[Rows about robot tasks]
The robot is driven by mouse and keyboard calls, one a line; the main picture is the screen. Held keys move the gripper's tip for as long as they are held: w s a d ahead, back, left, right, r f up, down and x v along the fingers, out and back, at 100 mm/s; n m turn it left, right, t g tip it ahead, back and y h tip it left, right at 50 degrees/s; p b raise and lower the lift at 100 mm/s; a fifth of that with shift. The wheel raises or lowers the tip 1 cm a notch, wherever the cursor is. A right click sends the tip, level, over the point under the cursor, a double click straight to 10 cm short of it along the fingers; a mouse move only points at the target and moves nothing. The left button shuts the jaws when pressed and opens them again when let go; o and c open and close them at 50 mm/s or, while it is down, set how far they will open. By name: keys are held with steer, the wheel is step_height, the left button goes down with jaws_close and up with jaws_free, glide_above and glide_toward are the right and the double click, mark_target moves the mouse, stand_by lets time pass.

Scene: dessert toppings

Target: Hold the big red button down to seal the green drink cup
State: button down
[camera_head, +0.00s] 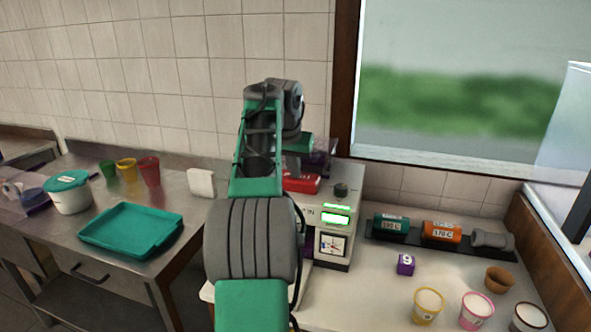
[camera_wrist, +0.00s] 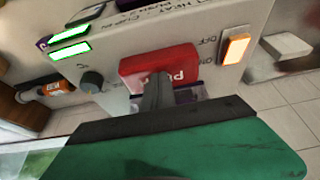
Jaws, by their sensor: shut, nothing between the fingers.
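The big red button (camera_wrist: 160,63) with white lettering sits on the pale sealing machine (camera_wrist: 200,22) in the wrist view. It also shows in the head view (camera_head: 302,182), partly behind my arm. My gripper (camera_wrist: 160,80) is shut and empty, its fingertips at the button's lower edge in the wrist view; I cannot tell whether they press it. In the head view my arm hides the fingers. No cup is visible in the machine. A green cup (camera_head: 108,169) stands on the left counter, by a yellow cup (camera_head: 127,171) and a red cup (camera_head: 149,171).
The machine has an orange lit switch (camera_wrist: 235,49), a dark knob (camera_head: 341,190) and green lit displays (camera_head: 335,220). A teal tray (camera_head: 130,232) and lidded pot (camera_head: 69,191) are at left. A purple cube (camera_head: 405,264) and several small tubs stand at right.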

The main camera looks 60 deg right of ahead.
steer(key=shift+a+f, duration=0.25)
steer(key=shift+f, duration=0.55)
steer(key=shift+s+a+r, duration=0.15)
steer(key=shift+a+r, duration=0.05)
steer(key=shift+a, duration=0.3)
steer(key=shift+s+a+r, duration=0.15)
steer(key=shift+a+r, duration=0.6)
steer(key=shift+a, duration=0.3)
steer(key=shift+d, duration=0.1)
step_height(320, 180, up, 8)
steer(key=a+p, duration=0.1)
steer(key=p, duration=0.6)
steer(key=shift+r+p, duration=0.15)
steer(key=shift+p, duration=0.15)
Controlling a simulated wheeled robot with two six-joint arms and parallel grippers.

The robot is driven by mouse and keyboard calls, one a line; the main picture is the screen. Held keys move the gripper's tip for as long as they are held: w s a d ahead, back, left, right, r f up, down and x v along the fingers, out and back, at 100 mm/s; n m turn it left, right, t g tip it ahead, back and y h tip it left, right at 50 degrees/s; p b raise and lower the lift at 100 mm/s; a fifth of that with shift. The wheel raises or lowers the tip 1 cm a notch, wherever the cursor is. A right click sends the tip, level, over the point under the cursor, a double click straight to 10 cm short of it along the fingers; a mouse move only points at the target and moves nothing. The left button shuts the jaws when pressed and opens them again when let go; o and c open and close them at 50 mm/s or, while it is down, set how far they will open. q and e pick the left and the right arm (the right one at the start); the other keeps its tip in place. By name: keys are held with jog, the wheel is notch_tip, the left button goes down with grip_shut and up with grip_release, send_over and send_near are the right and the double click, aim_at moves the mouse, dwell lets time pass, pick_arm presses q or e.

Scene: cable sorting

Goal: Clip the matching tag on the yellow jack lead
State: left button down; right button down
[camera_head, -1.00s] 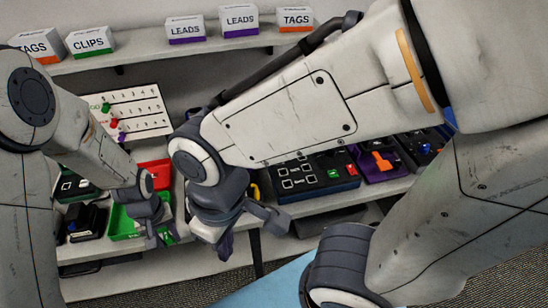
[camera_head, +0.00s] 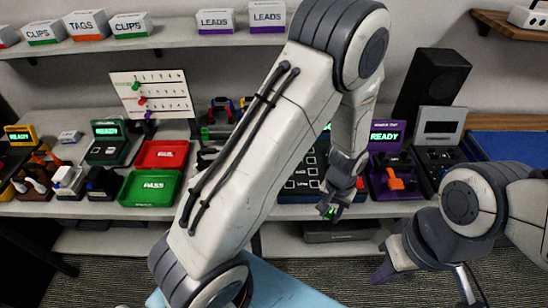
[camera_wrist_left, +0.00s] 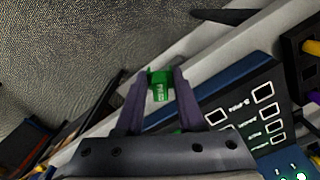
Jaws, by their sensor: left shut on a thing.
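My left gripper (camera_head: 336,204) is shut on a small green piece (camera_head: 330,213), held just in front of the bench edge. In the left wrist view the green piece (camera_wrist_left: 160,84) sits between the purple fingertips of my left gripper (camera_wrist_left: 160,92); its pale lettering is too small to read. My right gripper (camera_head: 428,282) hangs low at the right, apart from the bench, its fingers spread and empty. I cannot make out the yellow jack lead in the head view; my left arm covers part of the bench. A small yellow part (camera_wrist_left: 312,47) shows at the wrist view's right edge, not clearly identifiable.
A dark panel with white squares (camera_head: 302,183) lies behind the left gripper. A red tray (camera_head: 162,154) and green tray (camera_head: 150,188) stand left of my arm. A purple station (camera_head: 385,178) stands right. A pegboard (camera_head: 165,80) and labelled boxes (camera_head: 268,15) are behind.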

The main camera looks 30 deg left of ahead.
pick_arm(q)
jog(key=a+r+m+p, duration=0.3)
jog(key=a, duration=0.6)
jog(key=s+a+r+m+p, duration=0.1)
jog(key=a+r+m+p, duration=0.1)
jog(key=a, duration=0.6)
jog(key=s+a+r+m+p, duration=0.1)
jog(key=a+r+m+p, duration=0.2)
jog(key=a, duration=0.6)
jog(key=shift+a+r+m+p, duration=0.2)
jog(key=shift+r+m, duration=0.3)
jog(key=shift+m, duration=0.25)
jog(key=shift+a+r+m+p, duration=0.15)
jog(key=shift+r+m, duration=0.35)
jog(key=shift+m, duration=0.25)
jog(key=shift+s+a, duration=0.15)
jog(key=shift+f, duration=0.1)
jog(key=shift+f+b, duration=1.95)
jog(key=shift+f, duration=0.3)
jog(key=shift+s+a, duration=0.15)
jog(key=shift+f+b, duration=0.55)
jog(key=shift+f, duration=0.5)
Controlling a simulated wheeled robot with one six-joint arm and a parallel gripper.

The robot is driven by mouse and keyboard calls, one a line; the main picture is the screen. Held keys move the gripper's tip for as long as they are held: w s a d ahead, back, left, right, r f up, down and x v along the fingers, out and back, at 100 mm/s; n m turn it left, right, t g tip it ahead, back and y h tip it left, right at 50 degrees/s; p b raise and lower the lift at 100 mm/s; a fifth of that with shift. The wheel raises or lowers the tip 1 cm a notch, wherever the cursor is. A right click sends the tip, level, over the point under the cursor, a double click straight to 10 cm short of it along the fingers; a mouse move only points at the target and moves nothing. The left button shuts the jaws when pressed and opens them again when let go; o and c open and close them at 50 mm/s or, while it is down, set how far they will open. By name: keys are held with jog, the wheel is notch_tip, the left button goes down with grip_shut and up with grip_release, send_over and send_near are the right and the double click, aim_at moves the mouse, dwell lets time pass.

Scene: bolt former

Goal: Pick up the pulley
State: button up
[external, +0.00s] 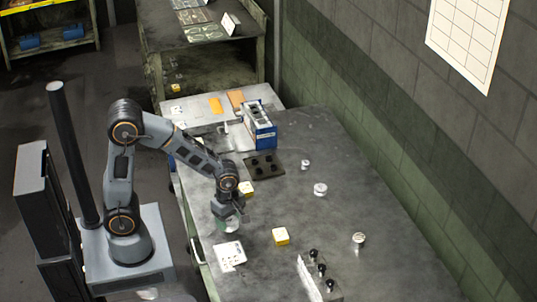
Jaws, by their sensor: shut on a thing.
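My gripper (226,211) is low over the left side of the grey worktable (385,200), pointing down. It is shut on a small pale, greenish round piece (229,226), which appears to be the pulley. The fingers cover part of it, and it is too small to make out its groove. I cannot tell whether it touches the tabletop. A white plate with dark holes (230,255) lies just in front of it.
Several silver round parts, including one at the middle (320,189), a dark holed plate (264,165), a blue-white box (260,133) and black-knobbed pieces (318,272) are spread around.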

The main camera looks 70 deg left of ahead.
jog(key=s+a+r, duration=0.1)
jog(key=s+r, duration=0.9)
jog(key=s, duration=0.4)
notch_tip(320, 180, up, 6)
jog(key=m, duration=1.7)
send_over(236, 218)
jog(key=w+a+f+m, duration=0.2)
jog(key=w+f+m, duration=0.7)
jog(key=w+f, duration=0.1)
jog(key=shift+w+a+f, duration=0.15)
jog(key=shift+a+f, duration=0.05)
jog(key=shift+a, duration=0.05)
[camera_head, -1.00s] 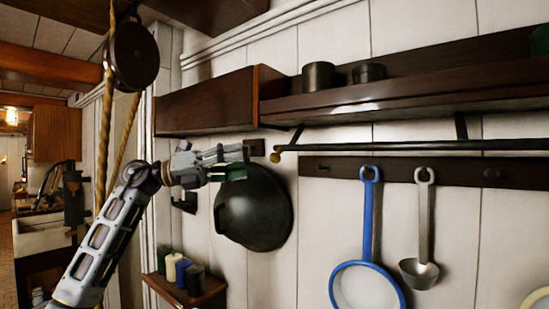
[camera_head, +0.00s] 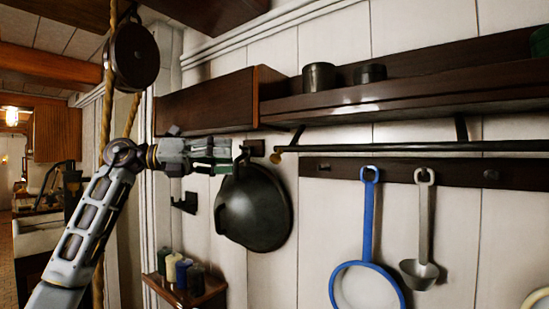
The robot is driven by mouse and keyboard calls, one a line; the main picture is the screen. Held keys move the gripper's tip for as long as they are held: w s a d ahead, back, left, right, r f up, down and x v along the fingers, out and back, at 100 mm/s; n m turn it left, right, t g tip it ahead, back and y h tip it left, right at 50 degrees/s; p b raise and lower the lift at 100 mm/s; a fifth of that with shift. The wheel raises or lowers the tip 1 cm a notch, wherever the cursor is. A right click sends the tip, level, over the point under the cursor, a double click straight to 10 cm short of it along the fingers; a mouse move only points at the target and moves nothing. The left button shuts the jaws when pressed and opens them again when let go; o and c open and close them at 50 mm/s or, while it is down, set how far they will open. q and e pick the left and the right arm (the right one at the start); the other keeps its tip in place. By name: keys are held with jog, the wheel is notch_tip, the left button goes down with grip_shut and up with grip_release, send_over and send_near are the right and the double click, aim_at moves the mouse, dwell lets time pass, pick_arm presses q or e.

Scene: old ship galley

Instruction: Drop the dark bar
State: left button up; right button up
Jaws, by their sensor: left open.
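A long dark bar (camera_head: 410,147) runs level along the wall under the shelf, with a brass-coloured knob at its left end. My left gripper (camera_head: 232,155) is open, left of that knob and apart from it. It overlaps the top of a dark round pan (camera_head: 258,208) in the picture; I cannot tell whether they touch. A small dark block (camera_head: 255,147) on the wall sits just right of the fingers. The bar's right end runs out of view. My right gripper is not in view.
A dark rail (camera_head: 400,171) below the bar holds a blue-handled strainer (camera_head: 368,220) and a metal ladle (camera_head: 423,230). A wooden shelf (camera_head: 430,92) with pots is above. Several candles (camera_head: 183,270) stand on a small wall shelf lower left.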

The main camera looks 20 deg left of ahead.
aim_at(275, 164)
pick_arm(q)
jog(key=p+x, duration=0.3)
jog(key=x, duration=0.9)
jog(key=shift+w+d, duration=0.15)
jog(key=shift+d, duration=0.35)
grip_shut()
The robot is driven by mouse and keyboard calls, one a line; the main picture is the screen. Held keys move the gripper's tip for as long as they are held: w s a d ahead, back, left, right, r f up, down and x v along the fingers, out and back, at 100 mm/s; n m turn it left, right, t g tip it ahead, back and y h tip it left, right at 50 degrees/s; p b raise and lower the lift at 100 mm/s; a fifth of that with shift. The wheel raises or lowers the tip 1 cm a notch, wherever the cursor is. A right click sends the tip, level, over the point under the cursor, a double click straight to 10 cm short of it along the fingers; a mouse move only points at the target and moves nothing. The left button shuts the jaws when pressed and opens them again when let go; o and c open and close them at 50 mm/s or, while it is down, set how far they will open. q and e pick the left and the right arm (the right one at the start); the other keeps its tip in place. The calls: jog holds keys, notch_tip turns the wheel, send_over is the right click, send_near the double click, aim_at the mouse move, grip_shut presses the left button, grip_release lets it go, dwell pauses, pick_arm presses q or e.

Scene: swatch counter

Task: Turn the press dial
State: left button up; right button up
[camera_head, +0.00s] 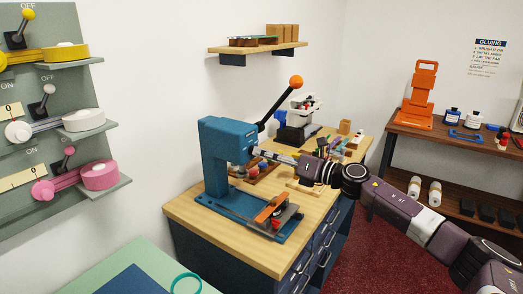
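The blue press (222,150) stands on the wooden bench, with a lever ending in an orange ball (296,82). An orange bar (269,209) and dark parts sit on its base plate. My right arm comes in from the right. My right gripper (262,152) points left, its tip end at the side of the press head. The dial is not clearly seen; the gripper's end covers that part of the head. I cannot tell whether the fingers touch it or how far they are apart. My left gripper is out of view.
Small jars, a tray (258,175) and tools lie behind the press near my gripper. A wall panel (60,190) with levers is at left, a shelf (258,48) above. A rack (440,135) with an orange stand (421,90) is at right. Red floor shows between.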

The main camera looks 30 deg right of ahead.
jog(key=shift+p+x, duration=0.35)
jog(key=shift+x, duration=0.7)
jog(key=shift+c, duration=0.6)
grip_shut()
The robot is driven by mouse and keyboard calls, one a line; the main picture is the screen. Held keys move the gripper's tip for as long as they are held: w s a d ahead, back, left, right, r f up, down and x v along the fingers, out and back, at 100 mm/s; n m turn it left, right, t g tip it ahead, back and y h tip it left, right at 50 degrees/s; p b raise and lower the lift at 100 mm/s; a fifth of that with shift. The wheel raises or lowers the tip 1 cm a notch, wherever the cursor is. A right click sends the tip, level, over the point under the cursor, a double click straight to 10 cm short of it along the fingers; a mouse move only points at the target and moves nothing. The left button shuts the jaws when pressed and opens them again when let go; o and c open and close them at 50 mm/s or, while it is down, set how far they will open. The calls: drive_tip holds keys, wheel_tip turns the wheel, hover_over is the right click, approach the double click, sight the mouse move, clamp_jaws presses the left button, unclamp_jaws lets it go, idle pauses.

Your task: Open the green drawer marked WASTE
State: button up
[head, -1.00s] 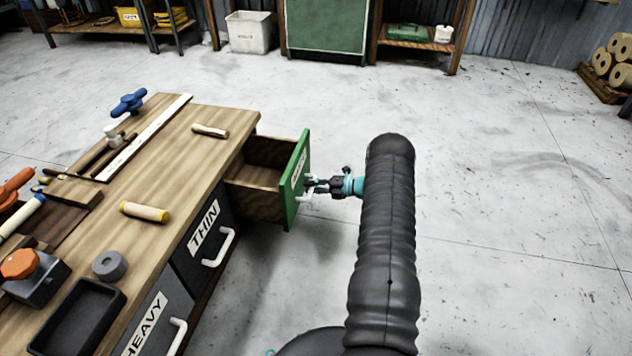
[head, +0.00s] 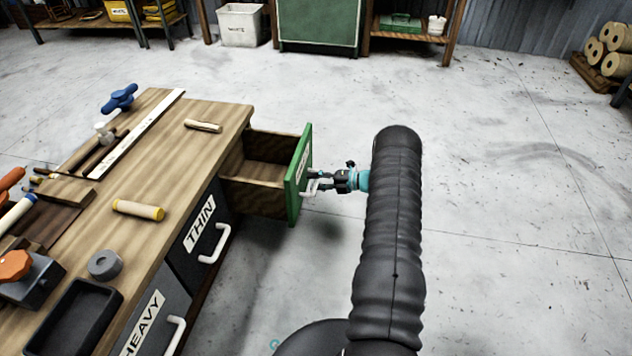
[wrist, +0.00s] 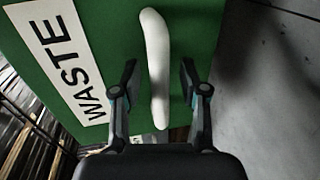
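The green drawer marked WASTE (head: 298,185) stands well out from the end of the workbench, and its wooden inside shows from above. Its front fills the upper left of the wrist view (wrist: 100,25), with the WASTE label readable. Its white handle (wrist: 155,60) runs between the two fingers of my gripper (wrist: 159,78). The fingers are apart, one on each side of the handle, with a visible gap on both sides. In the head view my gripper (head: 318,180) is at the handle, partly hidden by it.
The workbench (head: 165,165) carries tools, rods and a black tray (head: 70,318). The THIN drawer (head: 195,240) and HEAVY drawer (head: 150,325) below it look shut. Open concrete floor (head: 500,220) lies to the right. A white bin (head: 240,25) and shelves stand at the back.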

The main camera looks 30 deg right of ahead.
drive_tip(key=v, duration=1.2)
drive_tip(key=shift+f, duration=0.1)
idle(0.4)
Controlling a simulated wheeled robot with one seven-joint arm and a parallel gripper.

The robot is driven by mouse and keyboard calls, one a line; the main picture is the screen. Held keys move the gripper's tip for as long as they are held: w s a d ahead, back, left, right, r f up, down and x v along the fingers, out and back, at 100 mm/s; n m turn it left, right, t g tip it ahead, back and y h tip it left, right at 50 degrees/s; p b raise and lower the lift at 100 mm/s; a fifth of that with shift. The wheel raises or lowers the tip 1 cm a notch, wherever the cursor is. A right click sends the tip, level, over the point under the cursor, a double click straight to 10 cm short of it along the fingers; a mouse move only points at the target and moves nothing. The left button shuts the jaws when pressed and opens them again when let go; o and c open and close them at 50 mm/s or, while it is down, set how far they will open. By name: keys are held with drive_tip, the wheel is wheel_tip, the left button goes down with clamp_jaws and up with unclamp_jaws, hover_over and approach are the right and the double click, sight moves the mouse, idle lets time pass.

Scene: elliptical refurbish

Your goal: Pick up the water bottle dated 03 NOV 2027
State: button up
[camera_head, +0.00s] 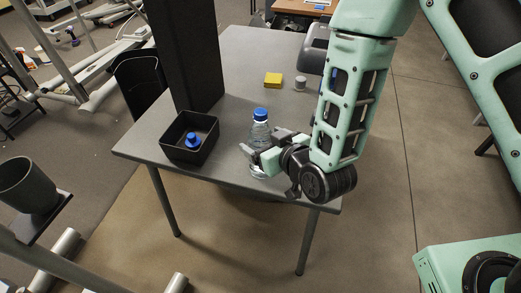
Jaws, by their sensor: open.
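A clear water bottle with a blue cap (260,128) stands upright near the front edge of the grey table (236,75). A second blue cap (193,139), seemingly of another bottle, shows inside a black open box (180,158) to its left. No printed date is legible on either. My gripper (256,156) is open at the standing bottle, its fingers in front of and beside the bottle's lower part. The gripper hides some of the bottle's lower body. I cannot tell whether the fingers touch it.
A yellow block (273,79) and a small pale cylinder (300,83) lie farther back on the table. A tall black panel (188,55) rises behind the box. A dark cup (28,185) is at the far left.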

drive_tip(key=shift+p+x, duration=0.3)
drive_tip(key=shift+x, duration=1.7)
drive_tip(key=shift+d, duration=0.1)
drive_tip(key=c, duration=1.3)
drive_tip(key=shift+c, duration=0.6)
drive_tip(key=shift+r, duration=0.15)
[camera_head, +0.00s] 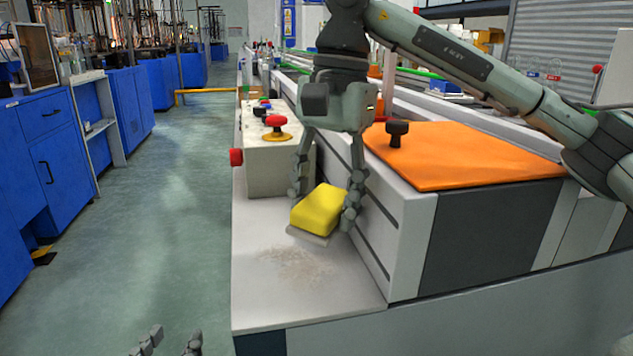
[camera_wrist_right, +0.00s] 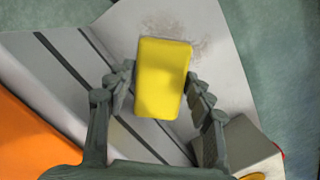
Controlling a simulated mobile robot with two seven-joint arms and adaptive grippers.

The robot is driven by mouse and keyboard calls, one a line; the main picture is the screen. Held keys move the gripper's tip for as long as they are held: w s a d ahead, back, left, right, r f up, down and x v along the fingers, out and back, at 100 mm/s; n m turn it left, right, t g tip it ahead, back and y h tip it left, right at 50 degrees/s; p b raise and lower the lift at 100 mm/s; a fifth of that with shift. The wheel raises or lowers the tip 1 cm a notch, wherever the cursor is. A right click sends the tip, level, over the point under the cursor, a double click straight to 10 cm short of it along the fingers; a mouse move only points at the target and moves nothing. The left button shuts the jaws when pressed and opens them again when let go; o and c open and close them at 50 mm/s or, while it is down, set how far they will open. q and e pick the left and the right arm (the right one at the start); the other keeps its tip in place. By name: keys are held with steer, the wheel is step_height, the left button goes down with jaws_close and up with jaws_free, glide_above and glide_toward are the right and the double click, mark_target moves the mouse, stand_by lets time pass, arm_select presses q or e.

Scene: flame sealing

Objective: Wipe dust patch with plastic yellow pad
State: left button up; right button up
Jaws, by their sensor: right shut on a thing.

§ Goal: Find the string "seven" in the listing and return every line that holds it.

§ Solution:
Controlling a simulated wheeled robot with one seven-joint arm and a parallel gripper.
Controlling a simulated mobile robot with two seven-joint arms and adaptive grippers.

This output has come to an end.